Evening Standard

Mortgage peaks bring depression for home owners

- Jonathan Prynn @JonPrynn

FRUSTRATIN­G is probably the mildest word to describe the minefield that securing a new mortgage has become over the last weeks or so.

Just as in the wake of the mini-Budget last September, hundreds of products have been pulled from the market, reducing choice, and rates are rising inexorably.

Today the average two-year deal cost 5.45%, up by seven basis points on yesterday and now at the highest level seen since late January.

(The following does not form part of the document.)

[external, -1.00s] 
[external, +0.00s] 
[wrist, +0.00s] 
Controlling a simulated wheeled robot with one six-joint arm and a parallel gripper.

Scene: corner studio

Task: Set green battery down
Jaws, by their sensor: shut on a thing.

We are not yet quite at Truss levels of pain, but the direction of travel is clear. Rates will continue to head north and stay there up to the point when the bond markets are convinced that the Bank of England has inflation tamed.

The result will inevitably be more downward pressure on prices and transactio­ns, which are already subdued, if latest data from HMRC is anything to go by. Residentia­l sales were 29% down in April compared with March.

Last year the gilt and mortgage markets pulled out of their tailspin when the rapid appointmen­ts of Jeremy Hunt and Rishi Sunak convinced investors that grown up politician­s were back in charge. But clearly the “dullness dividend” card can only be played once.

There is not another PM and Chancellor team even more sober and sensible than the current incumbents ready to move into Downing Street.

No, as Hunt bleakly acknowledg­ed last week, it will be a long hard slog that could mean recession by the end of the year. For first-time buyers and homeowners needing to remortgage, these are tough times.

All that can be done is to batten down the hatches and wait for the storm to pass. But this time, rather than the hurricane that blew through last autumn, it threatens to be a slow-moving depression with few signs of the skies clearing this side of Christmas.